Does that mean we have to do King Lear again?

@%^&$#*

Pronounce that.

Godzilla, Suspenders, & Short Pants

Movie night and my personal Japanese film odyssey continues.

This time I’m moving from riveting film noir to rubber-suited nuisances and from the remarkable to the regrettable. Tonight’s delicacy is Godzilla vs. Hedorah (aka Godzilla vs. the Smog Monster). Do you suppose there might be a sequel; Godzilla Visits the Island of the Plastic Bags?

Hedorah looks like a cross between a giant tadpole and something unfortunate you might find on your shoe after walking the dog…oh…and with bloodshot eyes. One of Hedorah’s main weapons seems to involve projectile vomiting. I’m usually a pretty open-minded kinda guy but I’m thinkin’ deliberate hurling does not go on the smiling side of the scoreboard for this epic. Ew-w-w-w-w.

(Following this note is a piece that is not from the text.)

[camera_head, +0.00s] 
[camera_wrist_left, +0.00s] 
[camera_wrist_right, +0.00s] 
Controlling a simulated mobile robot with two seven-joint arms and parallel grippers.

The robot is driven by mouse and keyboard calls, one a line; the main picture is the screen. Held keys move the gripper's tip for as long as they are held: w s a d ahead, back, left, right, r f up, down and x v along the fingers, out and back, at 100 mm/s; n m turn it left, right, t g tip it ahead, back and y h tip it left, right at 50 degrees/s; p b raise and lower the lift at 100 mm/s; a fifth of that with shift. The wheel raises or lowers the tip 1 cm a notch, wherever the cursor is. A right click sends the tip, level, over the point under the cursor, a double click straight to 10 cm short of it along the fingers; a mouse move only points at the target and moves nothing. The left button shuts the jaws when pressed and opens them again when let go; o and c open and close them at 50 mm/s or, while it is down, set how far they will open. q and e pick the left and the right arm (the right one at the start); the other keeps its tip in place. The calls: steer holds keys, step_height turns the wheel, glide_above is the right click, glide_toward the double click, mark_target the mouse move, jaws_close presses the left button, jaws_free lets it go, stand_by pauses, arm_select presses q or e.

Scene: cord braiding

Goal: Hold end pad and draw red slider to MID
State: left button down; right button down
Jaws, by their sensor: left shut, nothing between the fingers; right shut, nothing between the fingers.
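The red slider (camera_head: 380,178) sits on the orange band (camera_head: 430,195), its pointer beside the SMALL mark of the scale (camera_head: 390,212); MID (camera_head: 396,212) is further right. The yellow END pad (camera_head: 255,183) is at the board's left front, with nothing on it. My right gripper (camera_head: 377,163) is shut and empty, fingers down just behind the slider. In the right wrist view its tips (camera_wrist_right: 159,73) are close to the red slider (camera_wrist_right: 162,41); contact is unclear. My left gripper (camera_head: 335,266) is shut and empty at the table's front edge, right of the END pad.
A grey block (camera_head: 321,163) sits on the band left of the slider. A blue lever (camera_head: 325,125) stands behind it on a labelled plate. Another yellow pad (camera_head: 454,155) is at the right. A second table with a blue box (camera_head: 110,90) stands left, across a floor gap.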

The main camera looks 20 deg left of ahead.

I’m notoriously unashamed to admit my fondness for Godzilla flicks but there are some elements that regularly pop up in the films that are simply bewildering in polite society. This film has several of ‘em;

  • There’s a precocious child in suspenders and short pants. Wrong.
  • Godzilla is portrayed as a friend to humanity. Completely wrong.
  • There are scenes on Mt. Fuji for no reason at all. Film-makers seem to love shooting mountains. I’m guessin’ it’s because mountains are consistent in their line readings and always hit their mark.

Mercifully, Son of Godzilla is not in this flick, nor have there been any scientists in school-bus-yellow jumpsuits. School-bus-yellow jumpsuits…why not just write “EAT ME” on their backs? Perhaps Godzilla, Hedorah, Mothra, et. al. lack reading skills.

The film is given an unfortunate artificial jolt by a psychedelic (non-geezers, you may have to google that word) night club sequence that features hard-driving songs by The Honey Knights and The Moon Drops (Adam Luckey and Walter Tunis have all their albums) and random, drifting skeletons for no purpose useful to the telling of this tale. You can do that kind of stuff when you’re being psychedelic.

Oh yeah, the film’s bad, it’s real bad. I of course cherish every minute of it.

Well, maybe not every minute – suspenders and short pants – a terrible thing to do to any child.